Bus costs vary massively based on which service you want. We hitched a bit which was fine.

The park entry fee for Torres del Paine is expensive, maybe $50ish? Climbing there is a total hassle too, many expensive permits are required which are hard to get. That's one reason why El Chalten is more popular - no permits, no entry fee and easier access.
Nathan Adam - on 09 Oct 2013
In reply to T.enClimb: Colin Haley has been going to the Patagonia area for a few seasons according to his blog posts, and is pretty up there as it goes for Patagonian climbing standards. Maybe worth sending an email his way to see what he has to say.
glaramara - on 11 Oct 2013
In reply to T.enClimb: I'll be there this december/january and i'm looking for climbing partners. I am not Colin Haley, or have his talent, however
T.enClimb on 13 Oct 2013 -
In reply to T.enClimb:
That sounds very good ! I will for sure text Colin to see what his opinion is.
Thanks everyone !!
argybargy - on 13 Oct 2013
In reply to T.enClimb: I lived in Ushuaia for 7 years, and I did quite a bit of climbing and mountaineering along the Andes, so send me a message if you want some more specific info.
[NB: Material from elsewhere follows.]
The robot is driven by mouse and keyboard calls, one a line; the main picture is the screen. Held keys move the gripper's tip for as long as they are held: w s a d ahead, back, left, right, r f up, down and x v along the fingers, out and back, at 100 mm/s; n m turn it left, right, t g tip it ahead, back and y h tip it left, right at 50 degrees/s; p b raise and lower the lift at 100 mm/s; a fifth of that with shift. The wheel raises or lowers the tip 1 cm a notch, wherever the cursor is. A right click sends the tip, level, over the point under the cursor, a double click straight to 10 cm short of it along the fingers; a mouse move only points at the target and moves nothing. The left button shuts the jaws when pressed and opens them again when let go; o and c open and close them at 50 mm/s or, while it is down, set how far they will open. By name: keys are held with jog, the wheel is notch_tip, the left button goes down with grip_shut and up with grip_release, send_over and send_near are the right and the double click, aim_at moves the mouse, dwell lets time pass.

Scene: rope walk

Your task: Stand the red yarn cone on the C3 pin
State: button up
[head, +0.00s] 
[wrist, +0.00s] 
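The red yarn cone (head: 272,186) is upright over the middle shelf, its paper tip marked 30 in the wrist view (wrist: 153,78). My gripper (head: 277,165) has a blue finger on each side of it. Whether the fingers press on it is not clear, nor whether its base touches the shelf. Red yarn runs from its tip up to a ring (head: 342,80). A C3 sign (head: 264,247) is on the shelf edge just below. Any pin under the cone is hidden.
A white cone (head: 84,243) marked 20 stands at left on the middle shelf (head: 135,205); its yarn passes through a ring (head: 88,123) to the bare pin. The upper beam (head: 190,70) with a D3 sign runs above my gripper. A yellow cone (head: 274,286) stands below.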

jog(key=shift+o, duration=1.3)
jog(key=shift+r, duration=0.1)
The costs sound about right at US$1000 a month if you're keeping it cheap staying in hostels and cooking. Although in Argentina you should take dollars and change money on the black market (dolar blue). You will get about 50% more pesos than the ATM.

Most rock climbing areas have a guide book that you obtain from book shops or Andean clubs. Also the andeshandbook website has mountaineering info and routes.